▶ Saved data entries
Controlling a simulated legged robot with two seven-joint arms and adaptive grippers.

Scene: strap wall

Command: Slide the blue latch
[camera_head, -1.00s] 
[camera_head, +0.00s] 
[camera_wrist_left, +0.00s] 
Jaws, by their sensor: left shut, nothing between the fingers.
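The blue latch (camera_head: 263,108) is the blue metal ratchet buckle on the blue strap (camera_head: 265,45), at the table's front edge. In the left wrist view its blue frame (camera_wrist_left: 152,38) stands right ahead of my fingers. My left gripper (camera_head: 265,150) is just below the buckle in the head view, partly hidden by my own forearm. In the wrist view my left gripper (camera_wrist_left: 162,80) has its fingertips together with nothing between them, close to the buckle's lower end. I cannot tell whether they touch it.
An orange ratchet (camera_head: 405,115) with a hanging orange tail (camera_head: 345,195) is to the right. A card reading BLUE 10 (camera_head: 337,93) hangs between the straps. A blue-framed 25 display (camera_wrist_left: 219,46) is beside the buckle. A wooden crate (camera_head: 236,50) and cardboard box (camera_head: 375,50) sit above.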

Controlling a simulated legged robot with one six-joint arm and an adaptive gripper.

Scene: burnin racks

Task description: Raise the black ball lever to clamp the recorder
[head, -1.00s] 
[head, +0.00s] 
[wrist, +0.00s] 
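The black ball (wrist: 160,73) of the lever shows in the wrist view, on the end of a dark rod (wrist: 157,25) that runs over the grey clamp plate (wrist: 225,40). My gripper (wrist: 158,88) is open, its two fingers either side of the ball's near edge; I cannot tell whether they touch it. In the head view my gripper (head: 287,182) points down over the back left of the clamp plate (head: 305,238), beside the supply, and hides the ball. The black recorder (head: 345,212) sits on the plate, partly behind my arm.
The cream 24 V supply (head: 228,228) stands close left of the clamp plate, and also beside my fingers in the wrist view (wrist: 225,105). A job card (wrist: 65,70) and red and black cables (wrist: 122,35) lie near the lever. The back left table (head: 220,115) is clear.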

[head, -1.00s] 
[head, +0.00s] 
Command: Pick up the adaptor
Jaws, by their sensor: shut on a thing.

▶ What is asked
Whenever "robot" turns up in a line, pick that line out.

▶ Result of the exercise
Controlling a simulated legged robot with two seven-joint arms and adaptive grippers.
Controlling a simulated legged robot with one six-joint arm and an adaptive gripper.

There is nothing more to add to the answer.